Vu, enregistrée à son secrétariat le 1er octobre 2024, la requête de l'office d'équipement hydraulique de la Corse (OEHC) tendant à ce que l'Etat soit condamné à lui verser une indemnité de 62 400 euros, assortie des intérêts au taux légal à compter du 8 février 2019, en réparation du préjudice qu'il estime avoir subi en raison de la durée excessive de la procédure suivie devant le juge de l'expropriation du tribunal de grande instance d'Ajaccio et la cour de cassation, d'une part, le tribunal administratif de Marseille et la cour administrative d'appel de Marseille, d'autre part, et à ce que la somme de 3500 euros soit mise à sa charge au titre de l'article 75 de la loi du 10 juillet 1991 ;
Vu, enregistré le 20 décembre 2024, le mémoire présenté pour l'Etat, tendant au rejet de la requête, à titre principal, au motif que la créance dont se prévaut l'OEHC est prescrite et, à titre subsidiaire, au motif que la durée totale des procédures en cause n'a pas été excessive ;
Vu les autres pièces du dossier ;
Vu la loi des 16-24 août 1790 et le décret du 16 fructidor an III ;
Vu la loi du 24 mai 1872 ;
Vu la loi n° 68-1250 du 31 décembre 1968 ;
Vu la loi n° 91-647 du 10 juillet 1991 ;
Vu le décret n° 2015-233 du 27 février 2015 ;
Après avoir entendu en séance publique :
- le rapport de M. Pierre Collin, membre du Tribunal,
- les observations de la SCP Gury et Maitre pour l'office d'équipement hydraulique de la Corse,
- les conclusions de M. Paul Chaumont, rapporteur public ;
Considérant ce qui suit :
1. Aux termes de l'article 16 de la loi du 24 mai 1872 relative au Tribunal des conflits : " Le Tribunal des conflits est seul compétent pour connaître d'une action en indemnisation du préjudice découlant d'une durée totale excessive des procédures afférentes à un même litige et conduites entre les mêmes parties devant les juridictions des deux ordres en raison des règles de compétence applicables et, le cas échéant, devant lui ". Aux termes de l'article 43 du décret du 27 février 2015 relatif au Tribunal des conflits et aux questions préjudicielles : " (...) la partie qui entend obtenir réparation doit préalablement saisir le garde des sceaux, ministre de la justice, d'une réclamation ".
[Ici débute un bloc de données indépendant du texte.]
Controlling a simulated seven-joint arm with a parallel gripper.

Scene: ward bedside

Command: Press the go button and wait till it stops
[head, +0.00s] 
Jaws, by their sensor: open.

2. Il résulte de l'instruction que la Société d'économie mixte d'aménagement pour la mise en valeur de la Corse (SOMIVAC) a construit, dans les années 1970, un château d'eau sur une parcelle située à Coti-Chiavari (Corse-du-Sud) dont elle n'était pas propriétaire. Par un jugement du 18 novembre 2004, le tribunal de grande instance d'Ajaccio a ordonné, sur la demande des consorts A..., propriétaires de cette parcelle, l'expulsion de l'office d'équipement hydraulique de la Corse (OEHC), établissement public industriel et commercial venu aux droits de la SOMIVAC, et la remise en état de la parcelle et a condamné l'OEHC au paiement aux consorts A... d'une indemnité d'occupation de 1300 euros par mois à compter du 1er septembre 2003.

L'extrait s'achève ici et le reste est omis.